### Given material
——
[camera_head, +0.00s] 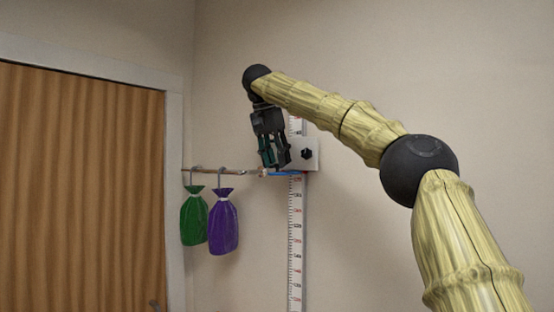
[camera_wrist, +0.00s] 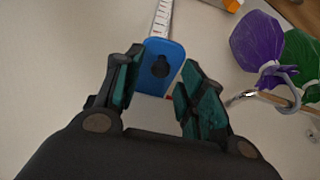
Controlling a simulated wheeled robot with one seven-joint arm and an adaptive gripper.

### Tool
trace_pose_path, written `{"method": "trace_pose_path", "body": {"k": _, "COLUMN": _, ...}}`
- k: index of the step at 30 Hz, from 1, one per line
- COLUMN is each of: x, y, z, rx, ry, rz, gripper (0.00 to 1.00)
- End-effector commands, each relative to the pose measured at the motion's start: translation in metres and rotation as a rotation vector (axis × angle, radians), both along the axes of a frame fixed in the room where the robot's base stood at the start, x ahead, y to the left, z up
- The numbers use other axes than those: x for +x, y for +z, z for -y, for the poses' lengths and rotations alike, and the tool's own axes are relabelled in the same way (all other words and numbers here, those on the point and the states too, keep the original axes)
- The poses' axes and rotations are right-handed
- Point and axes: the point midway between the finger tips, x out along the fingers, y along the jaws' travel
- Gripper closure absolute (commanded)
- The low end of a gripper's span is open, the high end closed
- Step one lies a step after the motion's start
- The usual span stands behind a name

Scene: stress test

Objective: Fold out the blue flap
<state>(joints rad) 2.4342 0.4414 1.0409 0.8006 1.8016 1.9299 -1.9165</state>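The blue flap (camera_wrist: 171,54) is a rounded plate with a dark keyhole-shaped opening. In the wrist view it lies beyond my fingers, across the gap between them. In the head view the flap (camera_head: 288,173) shows as a thin blue edge at the height scale on the wall. My gripper (camera_head: 276,164) points down just above and left of it. In the wrist view my gripper (camera_wrist: 161,61) is open, with nothing between its fingers. I cannot tell whether a fingertip touches the flap.
The white measuring scale (camera_head: 296,240) runs down the wall, with a pale slider block (camera_head: 304,153) and dark knob above the flap. A rod (camera_head: 228,171) left of the flap carries green (camera_head: 194,217) and purple (camera_head: 223,225) bags on hooks. A wooden door (camera_head: 80,190) is farther left.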

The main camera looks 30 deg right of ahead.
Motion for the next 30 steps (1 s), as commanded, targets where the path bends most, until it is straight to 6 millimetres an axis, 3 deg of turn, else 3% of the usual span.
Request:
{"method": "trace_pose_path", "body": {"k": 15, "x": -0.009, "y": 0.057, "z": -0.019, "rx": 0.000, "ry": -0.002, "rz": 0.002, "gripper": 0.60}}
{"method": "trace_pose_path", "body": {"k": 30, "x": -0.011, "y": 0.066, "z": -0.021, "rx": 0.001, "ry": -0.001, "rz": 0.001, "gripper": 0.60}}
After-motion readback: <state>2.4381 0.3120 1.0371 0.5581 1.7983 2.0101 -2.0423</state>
——
### What you are asked to do
Find the lines that include the string "robot", then copy each of them.

### Response to this task
Controlling a simulated wheeled robot with one seven-joint arm and an adaptive gripper.
- End-effector commands, each relative to the pose measured at the motion's start: translation in metres and rotation as a rotation vector (axis × angle, radians), both along the axes of a frame fixed in the room where the robot's base stood at the start, x ahead, y to the left, z up

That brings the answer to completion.